### Your objective
Up to and including the line with "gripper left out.", reproduce the listing below exactly, beginning at its first line.

======== Given data ========

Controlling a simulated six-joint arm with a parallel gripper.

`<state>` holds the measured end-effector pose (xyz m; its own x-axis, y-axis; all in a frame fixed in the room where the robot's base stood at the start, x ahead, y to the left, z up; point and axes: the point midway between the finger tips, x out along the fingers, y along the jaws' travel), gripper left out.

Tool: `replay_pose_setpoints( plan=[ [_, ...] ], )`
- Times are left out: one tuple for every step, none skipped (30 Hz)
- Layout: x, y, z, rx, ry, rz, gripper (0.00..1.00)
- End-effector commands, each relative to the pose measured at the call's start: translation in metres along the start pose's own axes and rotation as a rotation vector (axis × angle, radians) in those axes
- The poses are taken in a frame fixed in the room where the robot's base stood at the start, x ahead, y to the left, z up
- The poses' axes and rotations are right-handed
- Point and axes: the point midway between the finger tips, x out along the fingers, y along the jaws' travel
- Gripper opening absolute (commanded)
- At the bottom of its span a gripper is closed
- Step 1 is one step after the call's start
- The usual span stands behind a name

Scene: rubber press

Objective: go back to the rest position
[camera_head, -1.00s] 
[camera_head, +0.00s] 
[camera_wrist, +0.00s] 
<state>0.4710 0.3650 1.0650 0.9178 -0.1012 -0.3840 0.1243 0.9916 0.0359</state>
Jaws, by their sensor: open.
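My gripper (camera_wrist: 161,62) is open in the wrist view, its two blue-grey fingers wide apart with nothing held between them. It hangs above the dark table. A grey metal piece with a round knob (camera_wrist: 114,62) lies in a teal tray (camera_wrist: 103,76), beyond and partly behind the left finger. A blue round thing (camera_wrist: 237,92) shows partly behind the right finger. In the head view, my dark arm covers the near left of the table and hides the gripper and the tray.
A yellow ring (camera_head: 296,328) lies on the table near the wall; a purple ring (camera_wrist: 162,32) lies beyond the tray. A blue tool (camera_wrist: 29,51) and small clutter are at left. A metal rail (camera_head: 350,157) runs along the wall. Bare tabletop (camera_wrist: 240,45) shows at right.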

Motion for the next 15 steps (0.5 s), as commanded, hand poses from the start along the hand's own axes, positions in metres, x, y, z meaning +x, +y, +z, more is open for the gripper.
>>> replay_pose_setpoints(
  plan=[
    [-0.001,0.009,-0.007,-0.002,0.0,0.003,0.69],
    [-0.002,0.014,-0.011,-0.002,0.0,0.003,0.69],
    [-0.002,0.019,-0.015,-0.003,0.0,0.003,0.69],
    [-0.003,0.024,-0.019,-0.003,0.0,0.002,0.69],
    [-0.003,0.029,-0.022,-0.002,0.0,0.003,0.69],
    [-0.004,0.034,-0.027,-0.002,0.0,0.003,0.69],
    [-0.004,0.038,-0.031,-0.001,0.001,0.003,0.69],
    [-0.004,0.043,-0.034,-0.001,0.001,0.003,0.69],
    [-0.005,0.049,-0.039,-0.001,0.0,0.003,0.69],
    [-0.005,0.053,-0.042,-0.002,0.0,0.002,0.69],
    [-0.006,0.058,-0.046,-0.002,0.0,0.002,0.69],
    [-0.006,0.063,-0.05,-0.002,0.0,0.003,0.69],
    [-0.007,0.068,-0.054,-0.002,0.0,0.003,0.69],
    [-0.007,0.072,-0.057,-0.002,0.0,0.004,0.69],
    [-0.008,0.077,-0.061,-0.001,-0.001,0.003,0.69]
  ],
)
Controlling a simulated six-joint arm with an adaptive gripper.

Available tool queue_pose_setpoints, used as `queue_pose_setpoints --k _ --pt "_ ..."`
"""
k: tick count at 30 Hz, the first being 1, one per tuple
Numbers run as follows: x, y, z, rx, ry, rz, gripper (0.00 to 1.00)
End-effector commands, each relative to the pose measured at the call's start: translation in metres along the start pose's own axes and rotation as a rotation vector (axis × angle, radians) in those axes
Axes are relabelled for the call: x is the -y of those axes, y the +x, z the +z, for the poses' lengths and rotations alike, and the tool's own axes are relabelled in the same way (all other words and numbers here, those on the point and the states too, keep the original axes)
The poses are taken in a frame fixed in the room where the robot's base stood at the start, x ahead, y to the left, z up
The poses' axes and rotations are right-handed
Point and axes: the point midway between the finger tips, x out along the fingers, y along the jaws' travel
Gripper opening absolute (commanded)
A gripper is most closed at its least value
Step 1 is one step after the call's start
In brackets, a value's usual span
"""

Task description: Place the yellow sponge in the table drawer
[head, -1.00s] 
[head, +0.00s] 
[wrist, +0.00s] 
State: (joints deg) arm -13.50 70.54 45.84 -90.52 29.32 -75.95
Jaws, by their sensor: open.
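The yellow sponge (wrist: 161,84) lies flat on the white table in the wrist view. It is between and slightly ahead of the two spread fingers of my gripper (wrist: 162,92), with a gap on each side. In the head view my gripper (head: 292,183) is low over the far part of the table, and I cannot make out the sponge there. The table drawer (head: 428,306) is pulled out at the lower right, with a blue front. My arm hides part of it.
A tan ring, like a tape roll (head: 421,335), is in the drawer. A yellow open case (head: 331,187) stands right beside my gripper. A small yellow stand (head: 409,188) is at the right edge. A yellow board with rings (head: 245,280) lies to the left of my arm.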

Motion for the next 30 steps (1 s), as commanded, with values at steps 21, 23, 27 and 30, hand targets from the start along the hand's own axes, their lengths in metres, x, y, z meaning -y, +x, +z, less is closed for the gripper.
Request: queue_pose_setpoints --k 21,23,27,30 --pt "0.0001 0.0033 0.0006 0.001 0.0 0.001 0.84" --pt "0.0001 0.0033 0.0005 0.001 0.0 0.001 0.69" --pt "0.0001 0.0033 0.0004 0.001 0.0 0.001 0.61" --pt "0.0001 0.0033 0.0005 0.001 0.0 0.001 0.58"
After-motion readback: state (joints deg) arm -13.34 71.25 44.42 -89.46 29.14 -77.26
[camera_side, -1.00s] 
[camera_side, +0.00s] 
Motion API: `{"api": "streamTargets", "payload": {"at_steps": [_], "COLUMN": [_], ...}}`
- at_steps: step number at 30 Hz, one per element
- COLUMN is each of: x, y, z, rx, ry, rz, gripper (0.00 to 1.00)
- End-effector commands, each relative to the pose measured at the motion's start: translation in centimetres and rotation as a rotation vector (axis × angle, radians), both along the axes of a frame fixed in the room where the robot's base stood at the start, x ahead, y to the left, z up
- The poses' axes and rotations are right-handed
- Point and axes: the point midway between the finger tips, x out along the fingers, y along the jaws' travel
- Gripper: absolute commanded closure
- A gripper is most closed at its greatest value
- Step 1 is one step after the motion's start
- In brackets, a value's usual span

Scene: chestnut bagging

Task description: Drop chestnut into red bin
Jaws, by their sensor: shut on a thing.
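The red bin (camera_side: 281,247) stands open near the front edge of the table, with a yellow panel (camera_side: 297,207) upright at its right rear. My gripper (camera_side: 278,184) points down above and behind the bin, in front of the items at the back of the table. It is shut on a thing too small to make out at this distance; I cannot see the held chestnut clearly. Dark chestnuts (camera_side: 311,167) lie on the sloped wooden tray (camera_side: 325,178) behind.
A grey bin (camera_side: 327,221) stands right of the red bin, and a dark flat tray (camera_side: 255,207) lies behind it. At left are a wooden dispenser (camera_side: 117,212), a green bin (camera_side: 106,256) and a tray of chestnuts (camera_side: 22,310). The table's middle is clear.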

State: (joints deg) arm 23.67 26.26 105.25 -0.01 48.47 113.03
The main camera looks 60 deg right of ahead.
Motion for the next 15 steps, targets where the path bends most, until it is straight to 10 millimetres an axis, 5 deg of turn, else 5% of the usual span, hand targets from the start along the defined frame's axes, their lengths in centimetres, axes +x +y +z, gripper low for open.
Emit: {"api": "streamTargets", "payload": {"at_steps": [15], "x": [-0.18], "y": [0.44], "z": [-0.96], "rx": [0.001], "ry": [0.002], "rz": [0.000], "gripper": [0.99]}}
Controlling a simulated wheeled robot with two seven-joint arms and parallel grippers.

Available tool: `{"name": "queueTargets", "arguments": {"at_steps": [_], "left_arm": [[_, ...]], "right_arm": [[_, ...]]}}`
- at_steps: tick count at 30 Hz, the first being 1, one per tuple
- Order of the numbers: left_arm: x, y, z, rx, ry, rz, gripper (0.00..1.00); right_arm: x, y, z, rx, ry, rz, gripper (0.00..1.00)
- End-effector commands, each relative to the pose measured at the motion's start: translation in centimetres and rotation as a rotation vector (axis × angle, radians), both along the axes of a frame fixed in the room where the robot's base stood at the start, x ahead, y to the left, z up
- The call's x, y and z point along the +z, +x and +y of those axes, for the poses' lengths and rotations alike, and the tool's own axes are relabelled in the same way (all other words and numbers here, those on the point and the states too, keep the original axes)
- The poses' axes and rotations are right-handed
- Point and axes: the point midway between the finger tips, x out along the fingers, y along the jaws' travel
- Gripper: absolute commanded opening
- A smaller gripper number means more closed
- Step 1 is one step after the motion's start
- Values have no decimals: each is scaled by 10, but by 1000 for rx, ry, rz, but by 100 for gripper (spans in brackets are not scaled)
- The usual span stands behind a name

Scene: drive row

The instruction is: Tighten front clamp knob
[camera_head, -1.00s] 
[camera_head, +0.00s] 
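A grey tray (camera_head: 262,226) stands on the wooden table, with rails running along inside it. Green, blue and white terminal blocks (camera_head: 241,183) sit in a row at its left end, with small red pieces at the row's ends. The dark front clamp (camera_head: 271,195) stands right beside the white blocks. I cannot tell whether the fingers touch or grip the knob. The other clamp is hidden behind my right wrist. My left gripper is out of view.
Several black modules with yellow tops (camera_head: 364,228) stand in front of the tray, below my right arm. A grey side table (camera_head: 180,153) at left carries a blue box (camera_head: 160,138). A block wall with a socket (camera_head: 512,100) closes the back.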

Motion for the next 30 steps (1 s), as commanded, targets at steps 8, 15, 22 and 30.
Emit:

========

### Full solution
Controlling a simulated six-joint arm with a parallel gripper.

`<state>` holds the measured end-effector pose (xyz m; its own x-axis, y-axis; all in a frame fixed in the room where the robot's base stood at the start, x ahead, y to the left, z up; point and axes: the point midway between the finger tips, x out along the fingers, y along the jaws' travel), gripper left out.

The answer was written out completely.